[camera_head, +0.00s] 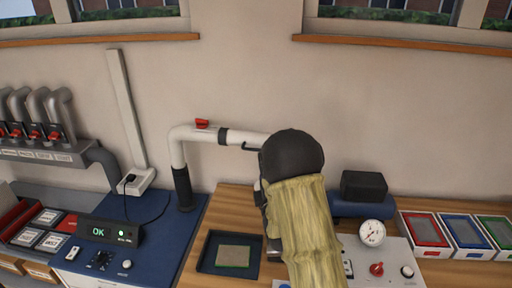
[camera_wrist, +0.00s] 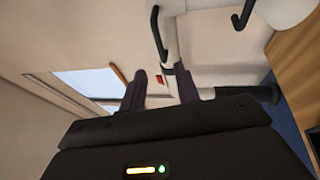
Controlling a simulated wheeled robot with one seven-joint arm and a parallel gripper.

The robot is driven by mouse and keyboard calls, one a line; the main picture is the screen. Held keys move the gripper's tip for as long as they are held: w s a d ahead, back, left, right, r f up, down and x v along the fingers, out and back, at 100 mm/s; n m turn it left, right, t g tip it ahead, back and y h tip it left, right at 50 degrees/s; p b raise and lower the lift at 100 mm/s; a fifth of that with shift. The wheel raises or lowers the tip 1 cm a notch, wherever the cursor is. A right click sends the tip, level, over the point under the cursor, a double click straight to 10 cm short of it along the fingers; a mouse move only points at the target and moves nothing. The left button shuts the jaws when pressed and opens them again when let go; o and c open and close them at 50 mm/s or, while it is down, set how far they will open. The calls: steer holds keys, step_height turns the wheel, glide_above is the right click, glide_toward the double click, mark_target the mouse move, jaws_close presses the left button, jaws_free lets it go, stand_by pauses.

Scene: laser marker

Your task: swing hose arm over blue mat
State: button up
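The hose arm (camera_head: 185,150) is a white pipe rising from a black sleeve, bending right, with a black joint collar and a red valve (camera_head: 202,123). Its right end goes behind my wrist. A black handle (camera_head: 252,147) hangs under it, and a black handle also shows beyond my fingers in the wrist view (camera_wrist: 158,35). My gripper (camera_wrist: 162,75) has its two dark fingers apart, the pipe and red valve showing between them; no grip is visible. My arm hides the gripper in the head view. Blue areas are the left worktop (camera_head: 150,225) and a blue-framed panel (camera_head: 466,232); which is the mat is unclear.
A dark tray (camera_head: 205,258) with a green-edged plate (camera_head: 233,256) lies on the wooden bench. A gauge box (camera_head: 400,262) and a black block (camera_head: 363,186) stand right of my arm. A control box showing OK (camera_head: 98,232) is at left. The wall is close behind.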

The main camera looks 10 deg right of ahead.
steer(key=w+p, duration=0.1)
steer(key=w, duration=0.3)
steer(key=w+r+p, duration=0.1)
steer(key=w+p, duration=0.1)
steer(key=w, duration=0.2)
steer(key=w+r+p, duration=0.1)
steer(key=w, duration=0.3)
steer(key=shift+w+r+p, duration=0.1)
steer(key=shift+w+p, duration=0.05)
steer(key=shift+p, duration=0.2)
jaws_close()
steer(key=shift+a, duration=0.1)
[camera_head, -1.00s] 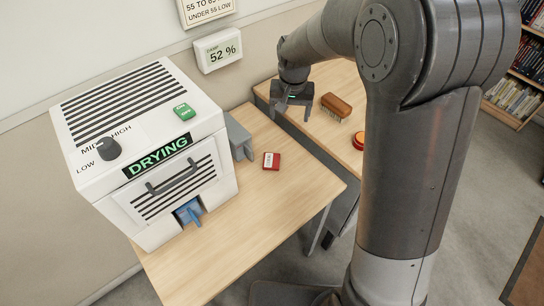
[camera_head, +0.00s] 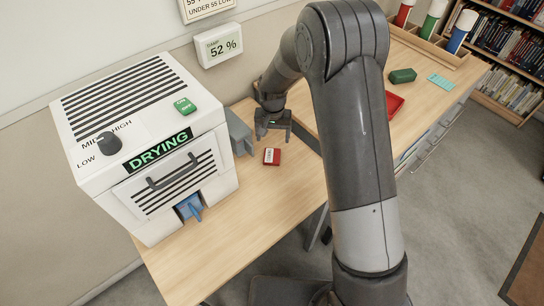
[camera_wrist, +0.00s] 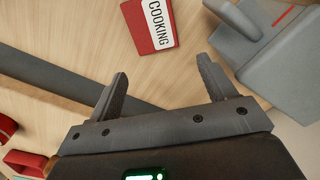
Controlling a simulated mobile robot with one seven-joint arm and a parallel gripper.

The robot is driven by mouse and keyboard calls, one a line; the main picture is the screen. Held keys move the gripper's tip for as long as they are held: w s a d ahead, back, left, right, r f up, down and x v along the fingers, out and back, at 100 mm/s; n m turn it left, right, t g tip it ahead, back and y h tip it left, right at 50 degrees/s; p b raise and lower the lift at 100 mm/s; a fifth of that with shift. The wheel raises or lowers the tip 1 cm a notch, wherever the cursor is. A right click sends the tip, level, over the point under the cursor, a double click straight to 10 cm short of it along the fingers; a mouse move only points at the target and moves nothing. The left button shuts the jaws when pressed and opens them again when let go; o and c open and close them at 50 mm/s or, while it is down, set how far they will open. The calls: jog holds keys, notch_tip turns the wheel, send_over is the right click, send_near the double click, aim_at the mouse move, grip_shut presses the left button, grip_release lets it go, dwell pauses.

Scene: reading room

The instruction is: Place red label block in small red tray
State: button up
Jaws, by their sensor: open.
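My gripper (camera_head: 274,135) is low over the table, just behind the block. In the wrist view my gripper (camera_wrist: 163,74) is open and empty, with the block beyond its fingertips and apart from them. A red tray (camera_head: 395,104) lies on the farther table, partly hidden behind my arm.
The white "DRYING" machine (camera_head: 150,150) stands left, with a blue piece (camera_head: 189,207) at its front. A grey fixture (camera_head: 238,132) sits beside it, close to my gripper. A green block (camera_head: 402,76) is on the farther table. The near table's front is clear.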

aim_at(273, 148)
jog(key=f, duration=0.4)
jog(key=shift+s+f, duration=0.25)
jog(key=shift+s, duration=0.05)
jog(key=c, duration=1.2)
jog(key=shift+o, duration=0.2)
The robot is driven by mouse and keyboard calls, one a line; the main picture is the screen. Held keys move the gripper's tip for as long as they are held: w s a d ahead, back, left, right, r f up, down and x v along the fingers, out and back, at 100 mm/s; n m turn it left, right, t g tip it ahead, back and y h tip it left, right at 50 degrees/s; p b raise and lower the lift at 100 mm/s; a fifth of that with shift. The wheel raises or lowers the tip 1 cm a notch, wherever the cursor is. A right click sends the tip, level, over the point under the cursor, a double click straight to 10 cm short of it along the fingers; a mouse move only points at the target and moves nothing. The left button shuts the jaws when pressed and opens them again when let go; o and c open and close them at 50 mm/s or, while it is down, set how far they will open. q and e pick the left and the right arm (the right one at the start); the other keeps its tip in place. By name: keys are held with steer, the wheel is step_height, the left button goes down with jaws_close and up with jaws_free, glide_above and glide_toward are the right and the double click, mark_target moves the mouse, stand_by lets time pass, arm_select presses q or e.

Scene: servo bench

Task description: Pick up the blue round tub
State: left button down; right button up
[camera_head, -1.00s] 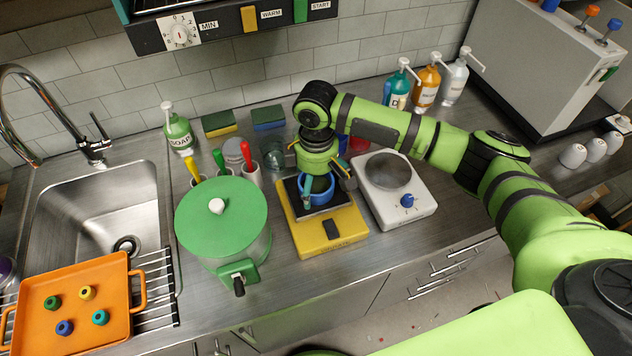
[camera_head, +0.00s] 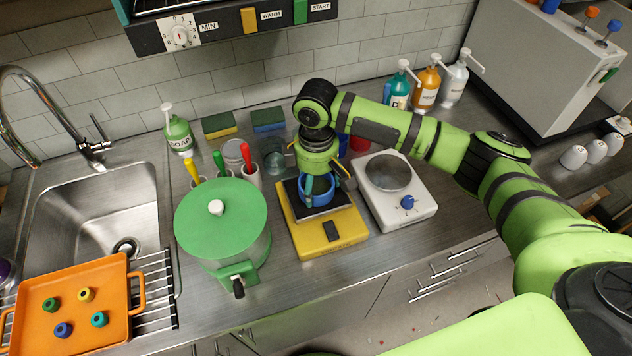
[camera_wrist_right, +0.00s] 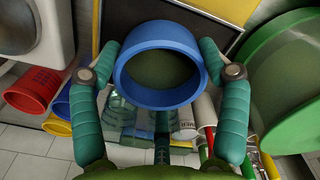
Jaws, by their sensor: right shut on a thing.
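The blue round tub (camera_head: 331,187) is an open ring-shaped tub over the dark plate of a yellow scale (camera_head: 303,236). In the right wrist view the tub (camera_wrist_right: 160,98) sits between the two teal fingers of my right gripper (camera_wrist_right: 160,75), which press on its sides. In the head view my right gripper (camera_head: 318,190) points down and is shut on the tub, hiding part of it. I cannot tell whether the tub touches the plate. My left gripper is not in view.
Behind are cups with coloured handles (camera_head: 250,173) and a glass (camera_head: 274,161). An orange tray (camera_head: 115,325) lies at the front left.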

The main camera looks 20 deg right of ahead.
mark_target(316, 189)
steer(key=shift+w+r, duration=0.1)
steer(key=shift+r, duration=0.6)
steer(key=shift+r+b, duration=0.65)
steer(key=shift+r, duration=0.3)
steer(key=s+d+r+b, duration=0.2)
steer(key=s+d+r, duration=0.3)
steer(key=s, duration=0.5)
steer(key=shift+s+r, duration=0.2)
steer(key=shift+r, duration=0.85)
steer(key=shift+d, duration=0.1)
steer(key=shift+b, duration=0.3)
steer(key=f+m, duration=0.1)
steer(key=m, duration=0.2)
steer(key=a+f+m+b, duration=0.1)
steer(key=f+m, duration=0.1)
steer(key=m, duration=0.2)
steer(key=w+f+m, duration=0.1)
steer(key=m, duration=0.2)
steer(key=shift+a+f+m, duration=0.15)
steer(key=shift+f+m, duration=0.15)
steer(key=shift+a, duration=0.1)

┄┄┄┄┄┄┄┄┄┄┄┄┄┄┄┄┄┄┄┄

-- OBJECTIVE --
With the pictures left out, restate word for word every line of the data above, from the first down to the line that contains "Controlling a simulated wheeled".

-- EXERCISE SOLUTION --
[camera_head, +0.00s] 
[camera_wrist, +0.00s] 
Controlling a simulated wheeled robot with one seven-joint arm and a parallel gripper.

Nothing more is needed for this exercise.